Job -
Repeat the material exactly from its first line to the line that includes "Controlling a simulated". Skip pictures.

Provided data -
──────────────────────────────

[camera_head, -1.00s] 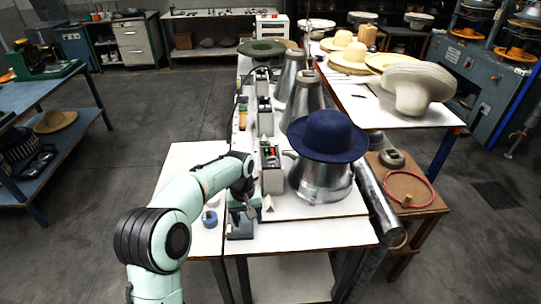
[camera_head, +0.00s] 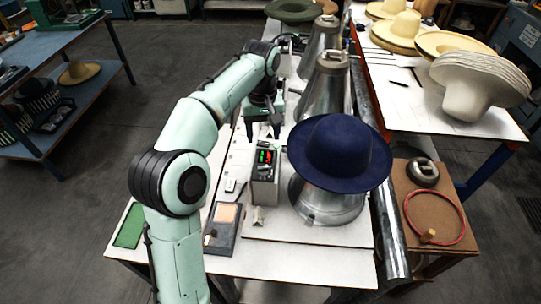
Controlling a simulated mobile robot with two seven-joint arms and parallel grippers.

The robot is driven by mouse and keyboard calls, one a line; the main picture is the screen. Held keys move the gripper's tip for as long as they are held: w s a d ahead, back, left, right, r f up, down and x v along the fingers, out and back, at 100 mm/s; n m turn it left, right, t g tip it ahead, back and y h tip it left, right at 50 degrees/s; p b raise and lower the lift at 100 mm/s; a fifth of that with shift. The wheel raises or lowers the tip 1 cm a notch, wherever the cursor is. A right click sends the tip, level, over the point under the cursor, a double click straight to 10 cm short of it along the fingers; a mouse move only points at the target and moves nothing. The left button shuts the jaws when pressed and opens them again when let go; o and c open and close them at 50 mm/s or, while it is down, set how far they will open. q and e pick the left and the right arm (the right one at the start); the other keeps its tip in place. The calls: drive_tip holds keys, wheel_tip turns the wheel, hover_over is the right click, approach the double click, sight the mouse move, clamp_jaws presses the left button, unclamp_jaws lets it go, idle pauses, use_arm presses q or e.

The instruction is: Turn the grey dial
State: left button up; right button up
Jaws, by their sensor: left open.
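My left gripper (camera_head: 264,133) hangs over the white bench with its two dark fingers apart and pointing down, with nothing seen between them. It is just behind a grey control box (camera_head: 265,174) with a red and green lit display. My right gripper is not in view.
A navy hat (camera_head: 340,152) sits on a metal press form (camera_head: 327,204) right of the control box. Tall metal cones (camera_head: 326,92) stand behind it. A grey pad device (camera_head: 222,229) lies at the front left. Pale hats (camera_head: 480,85) fill the right table.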

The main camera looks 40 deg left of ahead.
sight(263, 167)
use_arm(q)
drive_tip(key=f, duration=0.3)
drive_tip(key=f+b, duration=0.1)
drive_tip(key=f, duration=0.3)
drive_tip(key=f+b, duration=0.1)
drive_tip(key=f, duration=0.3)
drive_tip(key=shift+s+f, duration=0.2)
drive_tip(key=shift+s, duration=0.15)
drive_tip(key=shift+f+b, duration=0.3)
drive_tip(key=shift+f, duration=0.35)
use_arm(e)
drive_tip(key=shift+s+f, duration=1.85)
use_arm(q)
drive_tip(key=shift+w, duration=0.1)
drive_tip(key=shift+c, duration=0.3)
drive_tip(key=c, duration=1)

──────────────────────────────

Solution -
[camera_head, -1.00s] 
[camera_head, +0.00s] 
Controlling a simulated mobile robot with two seven-joint arms and parallel grippers.

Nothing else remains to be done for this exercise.